Unionists won 22 of Ulster’s 37 seats, with Sinn Fein taking 10, and the Nationalist Party the other 5. Afterwards the verdicts on the election appeared, as if the whole thing had been a foregone conclusion in the rest of the country, but that was not how many of the editorial writers saw it at the time.

“The Irish people, on the one hand, are invited to support a practical policy of Dominion Self-Government, which is the country’s one chance of national salvation, and on the other, they are asked to seek a mirage Republic,” The Cork Examiner declared in its election-day editorial. “Today they will be called upon to make their choice in the polling booths, and to say whether they prefer a policy of rainbow-chasing, or one which offers practical tangible advantages in the present and will ultimately secure for them the liberty that they so earnestly desire!”

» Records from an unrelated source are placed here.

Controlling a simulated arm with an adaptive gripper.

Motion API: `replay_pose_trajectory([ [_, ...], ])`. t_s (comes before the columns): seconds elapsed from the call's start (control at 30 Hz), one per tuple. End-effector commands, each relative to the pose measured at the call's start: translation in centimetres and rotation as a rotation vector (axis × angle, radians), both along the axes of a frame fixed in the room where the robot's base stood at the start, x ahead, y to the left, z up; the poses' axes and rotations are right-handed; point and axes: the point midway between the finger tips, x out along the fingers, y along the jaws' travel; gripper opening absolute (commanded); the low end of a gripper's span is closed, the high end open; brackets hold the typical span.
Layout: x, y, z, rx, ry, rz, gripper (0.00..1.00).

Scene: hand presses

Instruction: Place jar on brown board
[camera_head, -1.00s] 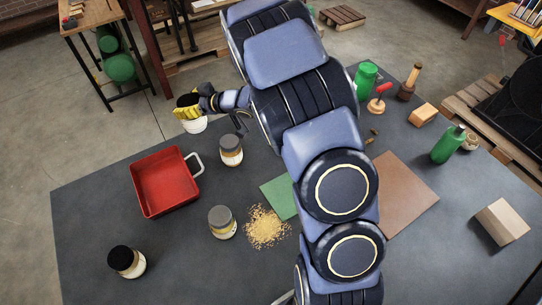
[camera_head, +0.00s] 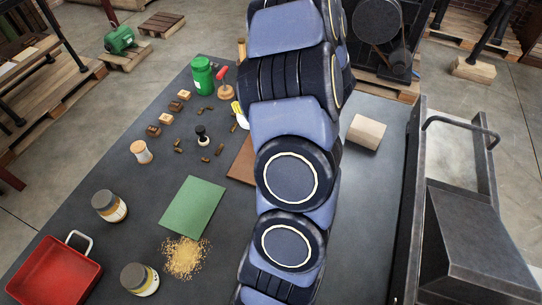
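The brown board (camera_head: 241,163) lies flat on the dark table; only its left part shows, and my arm covers the rest. My gripper is almost wholly hidden behind my arm; a small yellow and white patch (camera_head: 239,115) at the arm's left edge, above the board in the picture, may be a fingertip and part of a jar. I cannot see whether the fingers hold anything. Two jars with grey lids stand at the left: one jar (camera_head: 109,207) beside the green board (camera_head: 193,208), the other jar (camera_head: 139,280) lower, near spilled grains (camera_head: 184,258).
A red pan (camera_head: 55,272) is at lower left. A green canister (camera_head: 203,77), red-handled stamp (camera_head: 224,84), black-handled stamp (camera_head: 201,135) and small wooden blocks (camera_head: 168,119) stand at the back left. A wooden block (camera_head: 366,132) is right of my arm, before a metal press (camera_head: 470,220).

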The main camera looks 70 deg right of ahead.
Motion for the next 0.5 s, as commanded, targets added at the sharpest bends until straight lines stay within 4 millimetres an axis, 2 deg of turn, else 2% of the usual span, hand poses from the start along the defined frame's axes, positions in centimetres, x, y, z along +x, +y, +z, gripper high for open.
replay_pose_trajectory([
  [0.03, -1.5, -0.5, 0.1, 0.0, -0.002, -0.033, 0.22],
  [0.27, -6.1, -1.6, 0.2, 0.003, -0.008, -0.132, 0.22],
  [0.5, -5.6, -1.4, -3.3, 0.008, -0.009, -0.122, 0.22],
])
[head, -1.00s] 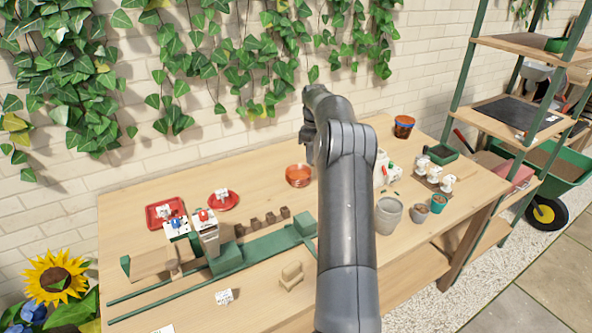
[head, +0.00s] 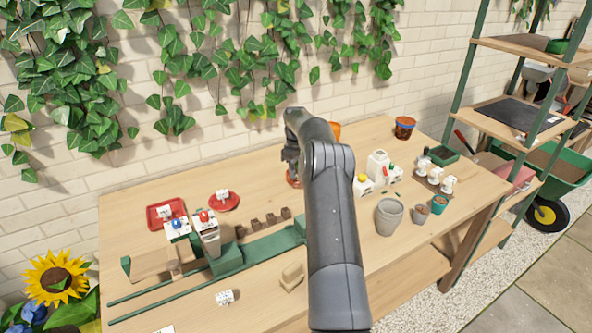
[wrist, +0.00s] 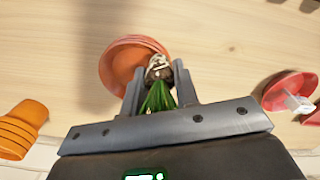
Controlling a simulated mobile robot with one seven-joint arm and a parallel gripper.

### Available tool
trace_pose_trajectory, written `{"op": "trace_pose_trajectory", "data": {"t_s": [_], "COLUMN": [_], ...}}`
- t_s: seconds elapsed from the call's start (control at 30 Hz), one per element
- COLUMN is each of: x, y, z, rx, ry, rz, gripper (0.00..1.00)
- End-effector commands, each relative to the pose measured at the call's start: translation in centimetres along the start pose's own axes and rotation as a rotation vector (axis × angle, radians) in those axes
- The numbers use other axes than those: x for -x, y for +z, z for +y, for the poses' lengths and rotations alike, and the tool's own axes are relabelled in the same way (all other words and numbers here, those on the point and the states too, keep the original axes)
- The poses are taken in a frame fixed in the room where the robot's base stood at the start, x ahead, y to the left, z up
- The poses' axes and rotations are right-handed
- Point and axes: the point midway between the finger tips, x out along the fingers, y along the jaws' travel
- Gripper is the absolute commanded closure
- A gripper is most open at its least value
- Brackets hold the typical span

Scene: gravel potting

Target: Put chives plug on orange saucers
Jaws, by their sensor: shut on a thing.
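In the wrist view the chives plug (wrist: 157,98) has green leaves and a pale, dark-edged root end. My gripper (wrist: 158,84) is shut on it, one finger on each side. The stack of orange saucers (wrist: 116,66) lies just beyond the fingers, and the plug overlaps the stack's right edge in this view. I cannot tell whether the plug touches it. In the head view my gripper (head: 291,166) points down over the orange saucers (head: 291,183), which my arm partly hides. The plug cannot be made out there.
Orange pots (wrist: 20,130) stand beside the saucers. A red saucer (head: 224,203) with a white tagged item and a red tray (head: 152,222) lie left. A green-railed wooden fixture (head: 262,243) is in front. A grey pot (head: 389,217) and white device (head: 377,165) stand right.

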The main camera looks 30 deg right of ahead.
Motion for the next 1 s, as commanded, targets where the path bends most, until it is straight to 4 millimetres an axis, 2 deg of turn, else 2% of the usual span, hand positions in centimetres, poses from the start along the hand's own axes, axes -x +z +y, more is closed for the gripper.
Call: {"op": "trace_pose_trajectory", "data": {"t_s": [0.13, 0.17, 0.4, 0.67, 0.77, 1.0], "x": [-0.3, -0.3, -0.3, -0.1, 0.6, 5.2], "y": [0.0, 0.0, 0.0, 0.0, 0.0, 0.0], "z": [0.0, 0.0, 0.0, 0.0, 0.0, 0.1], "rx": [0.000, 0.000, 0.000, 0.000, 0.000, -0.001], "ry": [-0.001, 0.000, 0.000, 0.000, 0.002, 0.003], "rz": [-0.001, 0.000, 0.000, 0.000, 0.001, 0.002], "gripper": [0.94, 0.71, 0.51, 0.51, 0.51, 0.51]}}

There was no doubt Sinn Fein was the big winner outside of Ulster, taking 62 of the 64 seats in the other three provinces. That included all thirteen seats in Connaught, where de Valera trounced James Dillon in the constituency that Dillon had represented for 33 years. de Valera won by almost two-to-one, with 8,975 votes to Dillon’s 4,513.

Sinn Fein won 26 of the 27 seats in Leinster, losing only in Rathmines, Dublin, to Sir Maurice Dockrell, the Unionist candidate. William Redmond of the Nationalist Party retained his late father John Redmond’s old seat in Waterford City, but Sinn Fein won the other 23 seats in Munster.

Sinn Fein’s winners included Madame Markievicz, who comfortably won her contest in Dublin, thus becoming the first woman ever elected to the British Parliament. She was actually the only woman elected in that general election in which women first got the vote.

In overwhelmingly replacing the Nationalist Party with revolutionary republicans, it was the most significant general election in 20th century Ireland, because it provided Sinn Fein with a democratic endorsement both to establish Dail Eireann and proclaim a republic.